Barbara, I think you did miss the programme of events highlighting America's nuclear weapon capability, I think they were shown sometime around 1945.

  • 10.
  • At 10:56 AM on 13 Oct 2006,
  • Sean Keeney wrote:

A couple of points for D.G from someone (me) without any political affiliation. In fact I don't care a monkeys about politics:

1. 18DS is *not* an internet 'TV' station. It's a video blog of which there are thousands based in the UK. Don't call yourselves a TV station when you don't transmit signals to TVs. If you still insist on being called a TV station then sorry I beat you to it when I was transmitting live video of my dancing cat regularly to friends round the world.

2. You mention taxpayers money being spent on the BBC. Yours is privately funded I assume. Care to tell us where from, or was it from *cough* loans *cough* donations from businesses with a Tory bent? At least with the BBC I know where the money comes from.

3. Any perceived bias in the BBC is scrutinised and complained about by both sides constantly. For a political bystander this actually gives me encouragement that they're at least trying to be impartial. I can't imagine the Tories complaining about your site.

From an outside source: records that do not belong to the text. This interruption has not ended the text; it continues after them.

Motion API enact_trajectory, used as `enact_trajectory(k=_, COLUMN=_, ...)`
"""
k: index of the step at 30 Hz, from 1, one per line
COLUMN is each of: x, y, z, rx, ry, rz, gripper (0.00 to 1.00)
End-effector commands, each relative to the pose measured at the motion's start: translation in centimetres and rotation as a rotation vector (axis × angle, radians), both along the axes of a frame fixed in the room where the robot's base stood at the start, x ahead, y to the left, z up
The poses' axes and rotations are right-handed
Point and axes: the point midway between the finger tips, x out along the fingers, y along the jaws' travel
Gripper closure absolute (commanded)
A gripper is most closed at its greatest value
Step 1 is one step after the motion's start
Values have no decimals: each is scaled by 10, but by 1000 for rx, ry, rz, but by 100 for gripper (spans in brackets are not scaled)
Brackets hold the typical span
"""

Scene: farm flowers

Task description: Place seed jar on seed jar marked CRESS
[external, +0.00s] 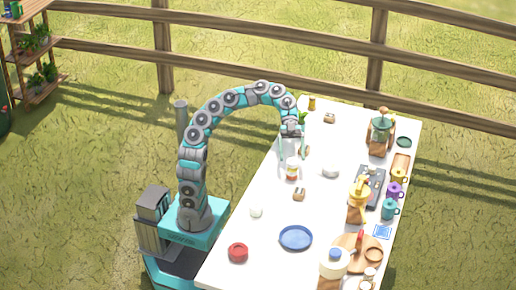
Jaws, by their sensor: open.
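My gripper (292,153) points down over the far left part of the white table, its two fingers apart. A small whitish jar with an orange-brown band (292,173) stands upright on the table just below and in front of the fingers. I cannot tell whether the fingers touch it or are above it. Its label is too small to read, so I cannot tell which jar is marked CRESS. A small brown item (305,151) lies just right of the fingers, partly hidden by them.
The white table (262,228) also holds a blue plate (296,238), a red bowl (238,252), a small brown item (299,195) and a white bowl (331,171).

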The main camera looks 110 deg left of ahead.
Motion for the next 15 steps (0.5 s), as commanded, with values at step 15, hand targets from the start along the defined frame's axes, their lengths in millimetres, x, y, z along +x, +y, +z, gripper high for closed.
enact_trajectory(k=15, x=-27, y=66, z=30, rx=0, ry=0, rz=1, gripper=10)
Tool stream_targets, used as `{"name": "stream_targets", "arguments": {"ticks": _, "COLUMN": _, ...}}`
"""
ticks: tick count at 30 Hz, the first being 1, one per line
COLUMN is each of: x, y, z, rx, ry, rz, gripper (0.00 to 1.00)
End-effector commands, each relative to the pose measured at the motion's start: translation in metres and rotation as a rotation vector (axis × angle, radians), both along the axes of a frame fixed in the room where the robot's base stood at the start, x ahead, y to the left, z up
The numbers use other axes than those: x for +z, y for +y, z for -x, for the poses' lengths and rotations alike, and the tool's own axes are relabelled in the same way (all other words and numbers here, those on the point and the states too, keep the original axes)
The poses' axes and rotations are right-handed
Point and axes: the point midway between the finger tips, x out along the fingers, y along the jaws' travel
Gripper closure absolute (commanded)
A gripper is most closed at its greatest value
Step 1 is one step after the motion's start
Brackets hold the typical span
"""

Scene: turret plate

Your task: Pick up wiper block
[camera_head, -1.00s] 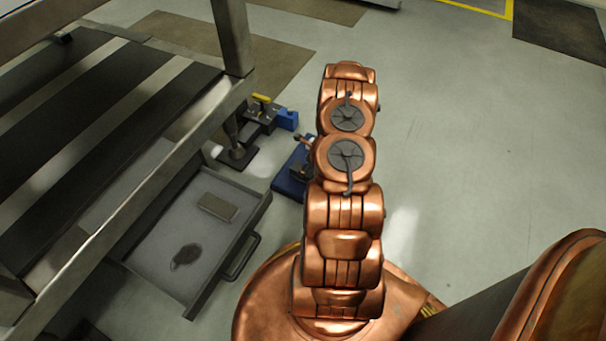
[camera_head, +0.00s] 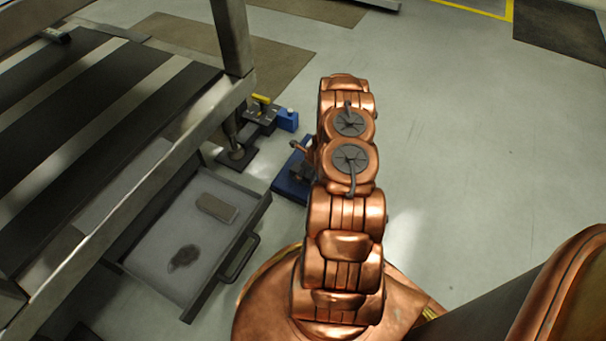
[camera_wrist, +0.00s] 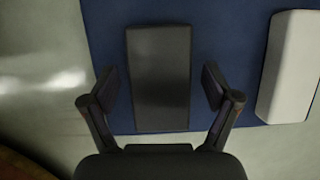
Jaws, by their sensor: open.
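In the wrist view a dark grey rectangular block (camera_wrist: 160,75), which I take as the wiper block, lies on a blue mat (camera_wrist: 235,65). My gripper (camera_wrist: 160,88) is open, with one finger on each side of this block and a gap at both sides. A pale, rounded block (camera_wrist: 292,68) lies on the mat to the right, outside the fingers. In the head view the blue mat (camera_head: 284,188) shows partly beside my arm, which hides the gripper and most of what lies there.
An open drawer (camera_head: 232,262) left of my arm holds a grey-brown block (camera_head: 217,208) and a dark patch (camera_head: 185,257). A striped bench (camera_head: 90,95) stands at the left. Blue and black equipment (camera_head: 265,120) sits behind the mat. The floor at the right is clear.

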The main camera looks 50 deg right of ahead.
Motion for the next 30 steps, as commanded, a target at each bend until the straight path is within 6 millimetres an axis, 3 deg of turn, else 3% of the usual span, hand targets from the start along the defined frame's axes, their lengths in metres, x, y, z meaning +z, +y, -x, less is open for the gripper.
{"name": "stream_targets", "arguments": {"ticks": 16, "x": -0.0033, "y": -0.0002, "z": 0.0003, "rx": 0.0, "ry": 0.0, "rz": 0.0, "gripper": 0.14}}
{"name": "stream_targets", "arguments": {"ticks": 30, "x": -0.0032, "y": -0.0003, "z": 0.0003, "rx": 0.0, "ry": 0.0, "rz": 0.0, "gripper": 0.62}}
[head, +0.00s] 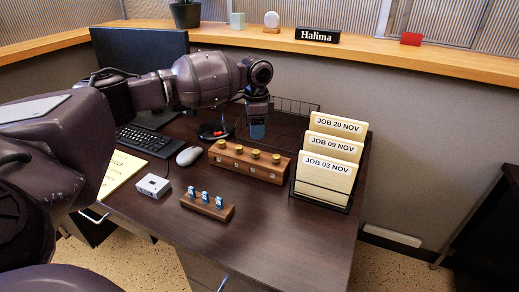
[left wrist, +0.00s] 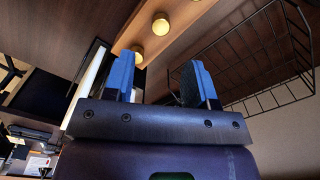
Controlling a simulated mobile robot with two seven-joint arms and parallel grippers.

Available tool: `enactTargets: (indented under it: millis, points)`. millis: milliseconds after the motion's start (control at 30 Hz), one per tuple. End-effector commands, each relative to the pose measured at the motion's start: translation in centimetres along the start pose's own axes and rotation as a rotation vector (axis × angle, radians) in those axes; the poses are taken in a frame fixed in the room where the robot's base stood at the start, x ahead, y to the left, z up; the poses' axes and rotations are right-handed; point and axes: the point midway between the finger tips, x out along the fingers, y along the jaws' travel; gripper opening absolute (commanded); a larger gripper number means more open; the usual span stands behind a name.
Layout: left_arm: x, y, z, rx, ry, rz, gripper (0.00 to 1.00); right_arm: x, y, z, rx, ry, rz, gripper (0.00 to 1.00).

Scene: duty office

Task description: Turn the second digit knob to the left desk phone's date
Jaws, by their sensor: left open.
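A wooden block (head: 250,165) with a row of several brass knobs on top and small pale windows on its front stands mid-desk. The second knob from the left (head: 238,149) shows there; the digits are too small to read. My left gripper (head: 257,130) points down above and behind the block's right half, apart from the knobs. In the left wrist view its two blue fingers (left wrist: 158,82) are spread with nothing between them. Two brass knobs show beyond them, one upper (left wrist: 160,23) and one lower (left wrist: 137,54). I cannot make out a desk phone. My right gripper is not in view.
A wire rack (head: 322,190) of JOB cards stands right of the block. A small wooden stand (head: 208,207) with blue-white pieces, a white box (head: 152,186), a mouse (head: 189,155) and a keyboard (head: 145,138) are nearby. The front right desktop is clear.

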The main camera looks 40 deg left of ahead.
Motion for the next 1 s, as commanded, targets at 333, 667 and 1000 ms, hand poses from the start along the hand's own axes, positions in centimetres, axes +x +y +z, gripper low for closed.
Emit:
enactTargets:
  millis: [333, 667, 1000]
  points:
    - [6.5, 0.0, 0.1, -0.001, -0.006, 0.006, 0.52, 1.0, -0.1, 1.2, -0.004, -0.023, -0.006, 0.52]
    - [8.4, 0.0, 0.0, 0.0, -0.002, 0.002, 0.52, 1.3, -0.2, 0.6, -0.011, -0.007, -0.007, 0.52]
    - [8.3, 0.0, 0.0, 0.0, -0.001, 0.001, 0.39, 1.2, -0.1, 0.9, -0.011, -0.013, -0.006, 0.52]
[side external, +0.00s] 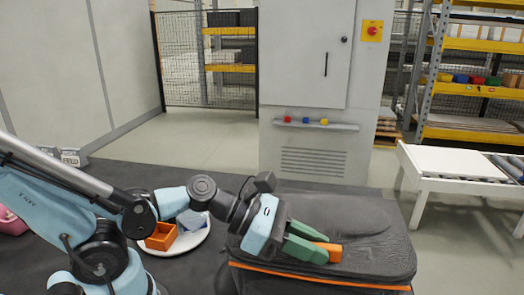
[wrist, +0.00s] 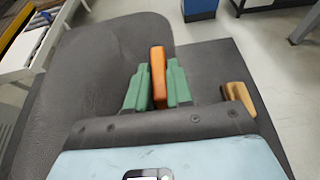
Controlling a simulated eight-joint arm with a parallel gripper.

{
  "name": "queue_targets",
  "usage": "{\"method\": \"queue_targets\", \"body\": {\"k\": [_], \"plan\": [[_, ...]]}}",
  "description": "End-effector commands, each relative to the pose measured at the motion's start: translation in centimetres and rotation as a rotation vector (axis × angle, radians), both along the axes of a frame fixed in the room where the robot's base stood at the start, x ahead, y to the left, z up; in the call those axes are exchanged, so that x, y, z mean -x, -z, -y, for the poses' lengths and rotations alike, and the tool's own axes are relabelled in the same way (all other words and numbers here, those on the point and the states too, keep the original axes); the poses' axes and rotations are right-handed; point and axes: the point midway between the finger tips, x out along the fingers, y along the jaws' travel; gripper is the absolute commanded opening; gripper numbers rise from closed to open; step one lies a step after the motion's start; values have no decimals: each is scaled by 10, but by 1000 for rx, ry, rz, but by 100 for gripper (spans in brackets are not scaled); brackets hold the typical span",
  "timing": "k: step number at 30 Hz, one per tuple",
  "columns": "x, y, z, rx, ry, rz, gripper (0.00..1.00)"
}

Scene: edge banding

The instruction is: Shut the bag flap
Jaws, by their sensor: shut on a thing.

4. Having looked at your site, nowhere is it apparent to me that you've made your bias to the Tories clear, in fact you seem to avoid any mention. Not mentioning what you are doesn't make you impartial!

5. Myself like most reasonable people would rather in a million years watch the BBC than such a partisan station as yours. The same would go for any 'internet TV' station that Labour come up with. To attract younger jaded ex-voters as myself you'd be best breaking away from the spin and 'he said she said' politics we have these days rather than spending money on this biased trash.

6. I suspect the real reason you keep posting on this 'biased' site is because you link to your own site and are trying to increase your search engine rankings. If you really want discussion then leave the link off, as I have done to my own site. Until then you're just trolling and spamming the board.